Fix two positive integers $k$ and $N$. Let $a = (a_{1},a_{2},\dots,a_{N})$ be a weak composition of $k$ into $N$ parts. In other words, $a$ is an $N$ dimensional vector of nonnegative integers such that $\sum_{\ell=1}^N a_{\ell} = k$.
For any weak composition $a$, define $$P_{a}(\{X_{i,\ell}\}) = \prod_{i=1}^k\sum_{\ell=1}^N a_{\ell}X_{i,\ell},$$ which is a polynomial with integer coefficients over the set of formal variables $\{X_{i,\ell}\}_{i \in [k],\ell \in [N]}$.

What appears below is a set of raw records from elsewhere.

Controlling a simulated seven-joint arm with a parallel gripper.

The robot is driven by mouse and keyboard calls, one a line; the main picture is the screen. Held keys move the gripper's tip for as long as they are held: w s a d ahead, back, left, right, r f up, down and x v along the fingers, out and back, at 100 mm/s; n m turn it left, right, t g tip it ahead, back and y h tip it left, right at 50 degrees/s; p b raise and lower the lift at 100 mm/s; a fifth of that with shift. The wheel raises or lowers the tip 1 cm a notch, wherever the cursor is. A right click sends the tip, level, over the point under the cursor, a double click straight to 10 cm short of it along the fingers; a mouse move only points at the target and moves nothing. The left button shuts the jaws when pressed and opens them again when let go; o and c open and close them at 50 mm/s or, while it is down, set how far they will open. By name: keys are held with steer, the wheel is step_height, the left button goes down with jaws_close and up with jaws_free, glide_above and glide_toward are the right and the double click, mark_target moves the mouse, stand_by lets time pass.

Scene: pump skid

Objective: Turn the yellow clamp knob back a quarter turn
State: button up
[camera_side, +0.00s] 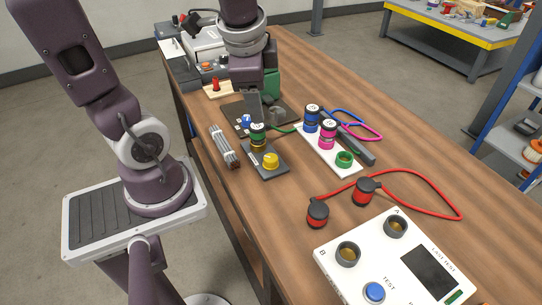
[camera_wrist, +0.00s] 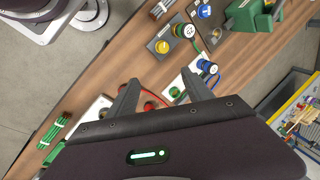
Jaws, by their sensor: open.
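The yellow clamp knob (camera_side: 271,159) sits on top of a dark grey block (camera_side: 264,172) near the left edge of the bench. A green-banded plug (camera_side: 258,132) stands upright at the far end of the same block. In the wrist view the yellow knob (camera_wrist: 162,47) lies beyond my fingertips, apart from them. My gripper (camera_side: 263,100) is above the bench, behind the block in the side view. In the wrist view my gripper (camera_wrist: 160,77) shows two fingers spread wide with nothing between them.
A white strip (camera_side: 318,153) with blue and pink plugs and a green ring stands right of the block. A grey bundle of rods (camera_side: 224,147) lies to its left. A black plate with a blue knob (camera_side: 247,121) is behind. Red-cabled plugs (camera_side: 318,212) and a white tester (camera_side: 333,253) are in front.

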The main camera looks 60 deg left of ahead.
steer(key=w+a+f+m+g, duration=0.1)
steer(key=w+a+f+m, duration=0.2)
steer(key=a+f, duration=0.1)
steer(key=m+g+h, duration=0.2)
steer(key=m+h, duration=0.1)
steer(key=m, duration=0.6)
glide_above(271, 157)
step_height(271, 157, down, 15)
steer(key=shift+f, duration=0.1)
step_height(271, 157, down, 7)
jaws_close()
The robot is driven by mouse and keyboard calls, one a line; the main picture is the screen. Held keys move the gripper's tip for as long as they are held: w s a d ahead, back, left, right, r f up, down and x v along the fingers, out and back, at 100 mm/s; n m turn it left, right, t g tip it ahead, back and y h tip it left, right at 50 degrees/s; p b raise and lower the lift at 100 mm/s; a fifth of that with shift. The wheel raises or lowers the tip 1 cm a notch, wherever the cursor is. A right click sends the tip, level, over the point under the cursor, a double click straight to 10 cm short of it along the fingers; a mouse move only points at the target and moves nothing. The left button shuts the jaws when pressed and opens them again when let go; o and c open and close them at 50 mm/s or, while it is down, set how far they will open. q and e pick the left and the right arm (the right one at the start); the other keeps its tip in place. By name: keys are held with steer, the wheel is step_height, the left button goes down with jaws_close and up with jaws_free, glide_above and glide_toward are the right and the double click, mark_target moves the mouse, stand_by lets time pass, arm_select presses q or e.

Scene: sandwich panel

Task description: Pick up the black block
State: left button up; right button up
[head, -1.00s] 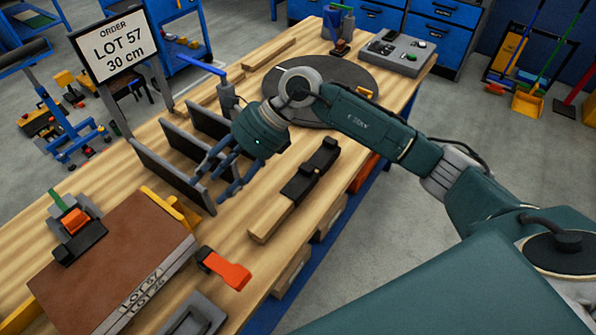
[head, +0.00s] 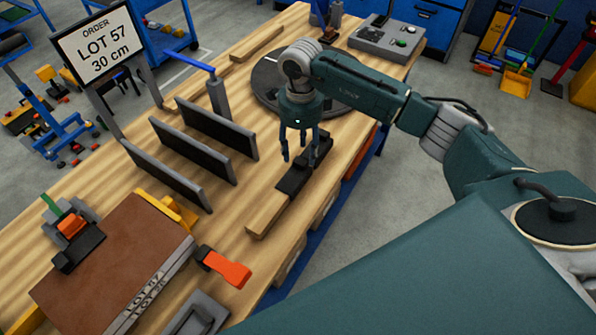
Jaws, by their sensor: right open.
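The black block (head: 294,181) lies on a long pale wooden strip (head: 264,214) near the right edge of the workbench. My right gripper (head: 300,155) points down just above the block, with its fingers apart. The fingers hide part of the block's far end. I cannot tell whether the fingertips touch it. My left gripper is not in view.
Black upright panels (head: 168,176) stand in a row left of the block. A brown board stack (head: 112,262) with clamps lies in front, beside an orange-handled clamp (head: 228,268). A dark round turntable (head: 265,88) lies behind my right gripper. A sign (head: 95,46) stands at the left.

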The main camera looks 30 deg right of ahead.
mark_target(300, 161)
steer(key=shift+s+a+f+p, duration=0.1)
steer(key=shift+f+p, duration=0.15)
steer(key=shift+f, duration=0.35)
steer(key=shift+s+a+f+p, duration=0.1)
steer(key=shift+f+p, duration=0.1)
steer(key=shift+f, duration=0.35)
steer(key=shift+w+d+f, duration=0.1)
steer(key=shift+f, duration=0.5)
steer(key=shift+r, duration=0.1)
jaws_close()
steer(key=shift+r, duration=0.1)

There are $\binom{N+k-1}{k}$ different polynomials $P_a(\{X_{i,\ell}\})$, one for every possible weak composition $a$.
Let $d \leq k$ be some fixed positive integer. Consider all distinct products of exactly $d$ of these polynomials, allowing for repetition.
More precisely, for any size $d$ multiset $\{a^{(1)},a^{(2)},\dots,a^{(d)}\}$ where each $a^{(j)}$ is a weak composition, the corresponding product is $$Q_{a^{(1)},a^{(2)},\dots,a^{(d)}}(\{X_{i,\ell}\}) = P_{a^{(1)}}(\{X_{i,\ell}\})P_{a^{(2)}}(\{X_{i,\ell}\})\cdots P_{a^{(d)}}(\{X_{i,\ell}\}).$$
Note that there are $$\binom{\binom{N+k-1}{k}+d-1}{d}$$ possible polynomials $Q_{a^{(1)},a^{(2)},\dots,a^{(d)}}(\{X_{i,\ell}\})$, corresponding to all possible size $d$ multisets over the $\binom{N+k-1}{k}$ weak compositions.
My question is: When $d \leq k$, are all the $Q_{a^{(1)},a^{(2)},\dots,a^{(d)}}(\{X_{i,\ell}\})$ polynomials linearly independent?
There are no other restrictions on $N,d,k$ except that they are all positive integers.
Any help would be greatly appreciated!
Some notes:
The motivation is to justify Assumption 1 in https://eprint.iacr.org/2017/946.pdf, a paper which attempts to build secure cryptographic multilinear maps. In that paper, the $X_{i,\ell}$'s actually correspond to matrices (with dimensions chosen so that the above products still evaluate to a scalar). A proof of the above would show that there are no degree $d\leq k$ polynomials that "annihilate" the $P_a$ polynomials over the $\{X_{i,\ell}\}$ formal variables.
If we attempt to count the number of possible monomials that can have distinct coefficients, I believe we get $\binom{\binom{N+d-1}{d}+k-1}{k}$. This should give an upper bound on the number of linearly independent $Q$ polynomials. When $d > k$, the number of polynomials exceeds this value, which is why I think $d \leq k$ is required.
I believe the $d=1$ case is implied by this result: http://epubs.siam.org/doi/pdf/10.1137/S0895479800369141 (they show that when $X_{i,\ell}$ is replaced by $X_{\ell}$, that the resulting $Q$ polynomials are linearly independent).
Edit: I've checked all small cases in Mathematica that my computer can handle and this claim seems to hold true. For example, when $k=3,N=3,d=3$ this produces 220 linearly independent polynomials, and when $k=4,N=3,d=3$ it produces 680 linearly independent polynomials.